Another ancestor, Sir Mathew Boynton shipped the first sheep and goats to America and was knighted by the British Crown in the 17th century for doing so.
Granville Boynton, Nathan’s father, played an important role in the pioneering of Michigan in the late 1820s. His mother, Frances was the daughter of Captain Ludwig Rendt, a Hessian soldier who fought for the British in the War of 1812. Granville died in 1845 and Frances remarried Jonathan Graves. They had two sons together, half-brothers to Nathan Boynton.
Nathan Boynton was educated in Waukegan, Illinois.
After high school graduation, Nathan worked as a grocery store clerk and was also employed with a buggy whip manufacturer.
He eventually opened his own grocery storefront and invested his savings in the Michigan pine lumber industry which allowed him financial peace of mind during the “Panic of 1857”.
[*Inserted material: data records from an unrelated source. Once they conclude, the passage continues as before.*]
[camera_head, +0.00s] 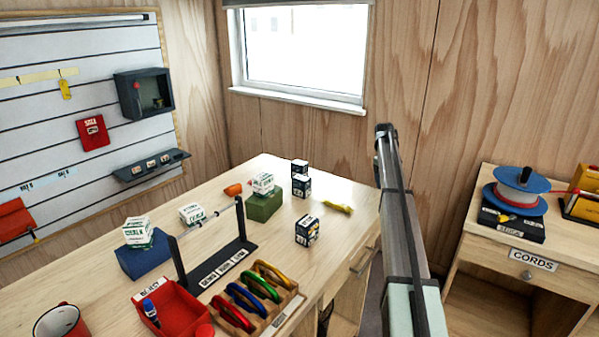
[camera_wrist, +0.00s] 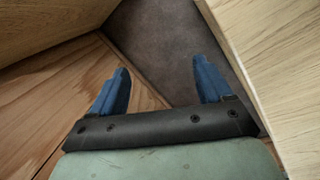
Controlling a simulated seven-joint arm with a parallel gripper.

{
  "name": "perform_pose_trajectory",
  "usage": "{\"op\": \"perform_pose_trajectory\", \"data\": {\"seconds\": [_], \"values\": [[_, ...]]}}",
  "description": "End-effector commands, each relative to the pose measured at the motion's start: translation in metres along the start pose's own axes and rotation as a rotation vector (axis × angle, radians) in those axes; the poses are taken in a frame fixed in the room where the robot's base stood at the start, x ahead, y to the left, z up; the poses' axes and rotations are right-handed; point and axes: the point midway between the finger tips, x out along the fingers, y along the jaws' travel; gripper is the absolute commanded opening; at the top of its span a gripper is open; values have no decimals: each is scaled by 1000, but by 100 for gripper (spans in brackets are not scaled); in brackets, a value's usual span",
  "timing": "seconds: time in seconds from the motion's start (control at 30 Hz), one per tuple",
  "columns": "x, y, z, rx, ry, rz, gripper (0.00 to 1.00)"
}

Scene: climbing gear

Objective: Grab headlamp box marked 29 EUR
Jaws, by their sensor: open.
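Three small dark boxes with white print stand on the wooden counter in the head view. One box (camera_head: 306,230) stands alone near the counter's front edge. Another box (camera_head: 301,186) stands further back, with a third box (camera_head: 299,168) just behind it. Their prices are too small to read, so I cannot tell which is marked 29 EUR. My gripper (camera_wrist: 162,84) shows in the wrist view with its two blue fingers apart and nothing between them. None of the boxes shows in the wrist view. My arm rises to the right of the counter in the head view, apart from the boxes.
A red tray (camera_head: 185,312) and a rack of coloured carabiners (camera_head: 258,297) are in front. A yellow item (camera_head: 338,207) lies by the counter edge. Wood panels surround my gripper.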

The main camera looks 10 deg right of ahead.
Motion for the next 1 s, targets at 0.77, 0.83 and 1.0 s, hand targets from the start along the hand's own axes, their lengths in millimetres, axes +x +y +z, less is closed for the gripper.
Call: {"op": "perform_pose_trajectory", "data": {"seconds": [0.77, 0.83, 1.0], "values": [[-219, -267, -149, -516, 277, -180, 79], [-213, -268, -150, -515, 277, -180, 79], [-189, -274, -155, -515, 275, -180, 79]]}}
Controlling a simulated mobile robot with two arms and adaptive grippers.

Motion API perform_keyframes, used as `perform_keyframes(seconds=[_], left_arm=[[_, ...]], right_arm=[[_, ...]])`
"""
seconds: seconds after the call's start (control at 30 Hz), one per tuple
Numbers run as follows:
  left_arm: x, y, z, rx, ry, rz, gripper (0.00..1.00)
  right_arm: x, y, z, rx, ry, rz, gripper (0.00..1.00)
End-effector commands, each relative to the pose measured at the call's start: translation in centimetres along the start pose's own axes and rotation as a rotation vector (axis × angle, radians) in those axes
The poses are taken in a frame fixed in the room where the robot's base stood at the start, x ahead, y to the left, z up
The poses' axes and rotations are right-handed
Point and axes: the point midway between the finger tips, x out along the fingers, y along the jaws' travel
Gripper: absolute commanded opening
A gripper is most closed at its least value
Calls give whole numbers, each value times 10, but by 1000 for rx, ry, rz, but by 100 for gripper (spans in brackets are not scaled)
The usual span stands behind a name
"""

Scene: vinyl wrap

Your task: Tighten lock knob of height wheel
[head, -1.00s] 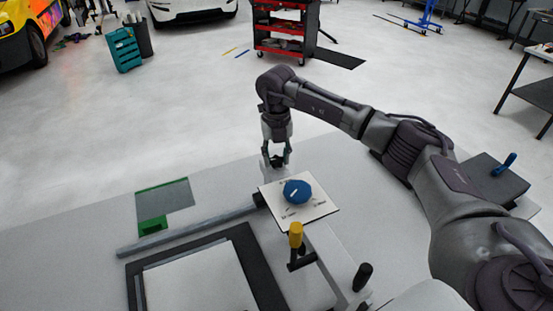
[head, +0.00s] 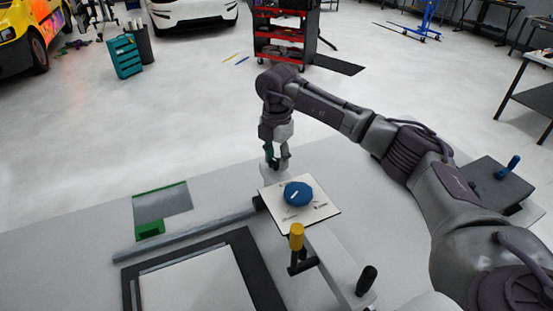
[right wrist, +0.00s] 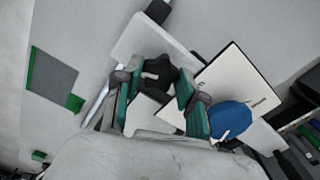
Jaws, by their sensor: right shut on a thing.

The Panic of 1857 was initiated by bank embezzlement in the home office of the Ohio Life Insurance and Trust Company and the wreck of the Central American, a merchant ship loaded with gold bullion. The over-zealous expansion of industry and railroads, the failure of many financial institutions and businesses, and the drop in the demand for American farm products also contributed to this economic downturn.
Over the following five years Boynton worked as a farmhand, a carpenter, and salesman of a dubious electrical apparatus that was used for curative purposes.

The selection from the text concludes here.